C’est toujours avec une certaine appréhension que je franchis la frontière américaine. J’ai souvenir des “Stand behind the line ” hurlés à JFK lorsque le pied d’un visiteur en attente d’interview se posait par inadvertance sur la ligne jaune de démarcation.

Alors, je prépare notre passage d’arrache-pied et depuis plusieurs jours, je potasse le site des Customs and Border Protection afin d’être au clair sur les démarches.

J’ai rassemblé les documents requis, qu’ils concernent les passagers comme les passeports ou le bateau comme le certificat d’enregistrement ou le numéro de MMSI qui est associé à la station VHF.

J’ai payé, en ligne, la taxe de 27,50 dollars instituée par le Président Reagan en 1986 afin de faire supporter par les propriétaires de bateaux et avions privés une partie des coûts d’inspection par les services des Douanes.

Cette partie est administrative et facile.

Il en va différemment avec les produits alimentaires importables. J’ai étudié dans le détail la réglementation tatillonne qui concerne les viandes, œufs, produits laitiers, pain, légumes et fruits et produits dérivés. J’ai aussi interrogé les services douaniers par téléphone et obtenu des réponses de Normands « la plupart du temps, oui» ou « ça dépend ». J’ai établi une liste exhaustive des denrées alimentaires du bord et malgré la facilité du ré-approvisionnement au Canada, j’ai fait le choix de ne pas faire de courses de frais avant notre départ. Tant pis, nous mangerons des pâtes et des conserves.

Lundi matin, nous faisons route vers la marina de Drummond Island qui abrite un poste de douane. Avant de quitter notre dernier mouillage et d’entrer dans les eaux américaines, Jacques a hissé le pavillon jaune de quarantaine. Les douaniers prennent leur service à 10 h ; nous sommes en avance.

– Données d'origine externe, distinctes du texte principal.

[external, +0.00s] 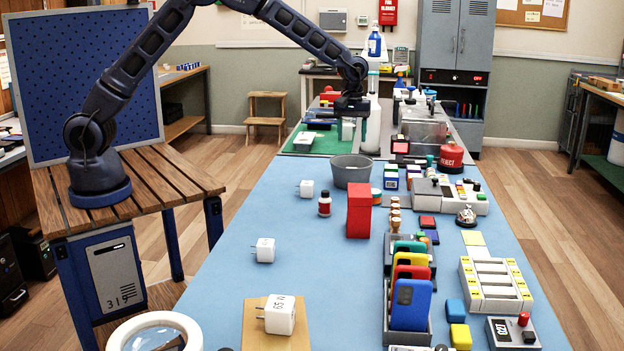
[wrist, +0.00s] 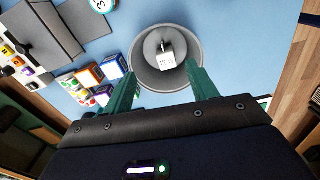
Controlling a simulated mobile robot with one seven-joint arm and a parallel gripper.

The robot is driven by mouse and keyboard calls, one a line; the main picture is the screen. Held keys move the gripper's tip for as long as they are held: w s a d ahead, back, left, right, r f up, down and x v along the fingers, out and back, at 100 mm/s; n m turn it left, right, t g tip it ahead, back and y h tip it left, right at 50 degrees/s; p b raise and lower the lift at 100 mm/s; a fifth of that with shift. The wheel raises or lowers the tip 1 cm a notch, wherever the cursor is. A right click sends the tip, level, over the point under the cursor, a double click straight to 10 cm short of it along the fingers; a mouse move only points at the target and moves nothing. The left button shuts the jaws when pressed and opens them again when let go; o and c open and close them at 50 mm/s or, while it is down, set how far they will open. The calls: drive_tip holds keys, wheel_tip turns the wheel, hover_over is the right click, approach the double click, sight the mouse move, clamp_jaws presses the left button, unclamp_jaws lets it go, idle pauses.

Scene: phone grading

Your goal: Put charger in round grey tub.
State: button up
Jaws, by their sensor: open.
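The round grey tub (external: 352,171) stands on the blue table in the external view, its inside hidden there. In the wrist view, the tub (wrist: 137,66) shows from above, with a small white charger (wrist: 167,61) marked 12 W appearing to lie inside it. My gripper (external: 358,132) is above the tub in the external view. In the wrist view, my gripper (wrist: 163,90) has its green fingers apart, with nothing held between them. Other white chargers are a small one (external: 306,189), one nearer the front (external: 264,250) and one marked 65 W (external: 280,315) on a wooden board.
A rack of coloured phones (external: 411,303) is at the front right. Small coloured boxes (external: 391,178) stand right of the tub.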

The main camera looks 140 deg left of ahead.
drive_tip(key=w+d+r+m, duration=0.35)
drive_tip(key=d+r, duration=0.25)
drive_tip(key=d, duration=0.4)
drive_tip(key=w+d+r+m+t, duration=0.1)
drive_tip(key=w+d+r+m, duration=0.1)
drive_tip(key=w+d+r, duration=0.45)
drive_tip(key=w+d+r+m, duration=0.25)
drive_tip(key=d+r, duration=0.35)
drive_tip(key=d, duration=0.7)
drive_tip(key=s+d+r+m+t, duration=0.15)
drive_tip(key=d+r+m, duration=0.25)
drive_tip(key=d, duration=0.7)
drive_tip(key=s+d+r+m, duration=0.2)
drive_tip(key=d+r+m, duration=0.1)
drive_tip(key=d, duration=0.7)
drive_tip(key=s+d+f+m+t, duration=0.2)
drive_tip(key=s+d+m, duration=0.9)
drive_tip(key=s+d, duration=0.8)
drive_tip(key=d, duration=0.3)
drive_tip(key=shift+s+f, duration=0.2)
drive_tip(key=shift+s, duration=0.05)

Il nous est interdit de descendre du bateau et la marina n’est pas autorisée à faire le plein de carburant tant que nous n’aurons pas franchi la douane avec succès. Nous attendons patiemment mais non sans un peu d’anxiété.

Deux officiers des Douanes et de l’Immigration se dirigent vers Magic. Je ne peux m’empêcher de les comparer aux deux officiers de la douane canadienne, gilet pare-balles d’un côté, gilet de sauvetage de l’autre.

Depuis le quai où ils restent stationnés, ils démarrent l’interrogatoire de rigueur. Numéro d’immatriculation du bateau (il est affiché sur la coque, à babord et à tribord, c’est obligatoire !), dernière date d’entrée aux US, date d’entrée au Canada, durée du séjour au Canada (facile à calculer, non ? mais je n’ose le faire remarquer), motif du retour aux US, date prévue de prochaine sortie. Rien sur les provisions du bord.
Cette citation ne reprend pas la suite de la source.